Roboflow provides a web interface to:

Upload datasets in any format
Annotate new images or edit existing annotations
Export in COCO, YOLO, or other formats

This is often the easiest way to convert between formats while also having the option to augment your data.

Which Format Should I Use?¶

Both formats work equally well with RF-DETR. Choose based on your workflow:

Consideration	COCO	YOLO
Annotation storage	Single JSON file per split	One text file per image
Human readability	JSON structure, verbose	Simple text, compact
Other framework compatibility	DETR family, MMDetection	Ultralytics YOLO
Segmentation support	Full polygon support	Full polygon support
Editing annotations	Requires JSON parsing	Simple text editing

Recommendation

If you're exporting from Roboflow or already have a dataset in one format, simply use that format. RF-DETR handles both identically.

Troubleshooting¶

Format Detection Fails¶

If you see an error like:

Could not detect dataset format in /path/to/dataset

Check that:

For COCO format:

train/_annotations.coco.json exists
The JSON file is valid

For YOLO format:

data.yaml or data.yml exists at the root
train/images/ directory exists with images

Empty Annotations¶

If images have no objects, handle them as follows:

COCO format: Include the image in the images array but don't add any annotations for it.

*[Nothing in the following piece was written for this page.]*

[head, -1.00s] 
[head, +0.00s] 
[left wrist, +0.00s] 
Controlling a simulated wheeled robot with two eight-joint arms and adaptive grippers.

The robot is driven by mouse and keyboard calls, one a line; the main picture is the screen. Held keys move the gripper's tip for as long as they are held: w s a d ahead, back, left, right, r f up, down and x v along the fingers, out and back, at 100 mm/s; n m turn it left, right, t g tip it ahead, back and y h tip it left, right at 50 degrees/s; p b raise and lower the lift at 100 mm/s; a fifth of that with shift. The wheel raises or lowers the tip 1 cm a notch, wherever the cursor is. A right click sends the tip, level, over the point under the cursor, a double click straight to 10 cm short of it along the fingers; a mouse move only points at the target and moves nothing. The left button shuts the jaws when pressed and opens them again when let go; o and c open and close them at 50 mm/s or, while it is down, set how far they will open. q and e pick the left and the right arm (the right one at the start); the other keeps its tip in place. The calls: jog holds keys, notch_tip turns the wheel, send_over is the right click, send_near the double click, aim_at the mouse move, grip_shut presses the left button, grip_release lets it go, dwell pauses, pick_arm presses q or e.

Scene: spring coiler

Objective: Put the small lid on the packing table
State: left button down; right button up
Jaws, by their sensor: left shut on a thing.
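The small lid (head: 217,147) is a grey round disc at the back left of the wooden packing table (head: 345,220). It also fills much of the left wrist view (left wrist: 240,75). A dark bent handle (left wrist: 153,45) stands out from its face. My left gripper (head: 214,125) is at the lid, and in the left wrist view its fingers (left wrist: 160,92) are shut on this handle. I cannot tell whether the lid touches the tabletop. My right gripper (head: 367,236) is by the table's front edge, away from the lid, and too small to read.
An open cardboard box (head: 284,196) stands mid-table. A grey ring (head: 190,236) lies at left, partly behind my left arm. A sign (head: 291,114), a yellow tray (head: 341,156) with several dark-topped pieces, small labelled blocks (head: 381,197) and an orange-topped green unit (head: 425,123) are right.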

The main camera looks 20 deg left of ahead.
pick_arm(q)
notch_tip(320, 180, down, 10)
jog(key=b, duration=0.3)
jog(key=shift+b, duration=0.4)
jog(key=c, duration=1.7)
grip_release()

YOLO format: Create an empty .txt file (0 bytes) for the image, or omit the label file entirely.

Class ID Mismatch¶

COCO format: Category IDs in annotations must match IDs defined in the categories array.

YOLO format: Class IDs in label files must be valid indices (0 to nc-1) based on the names list in data.yaml.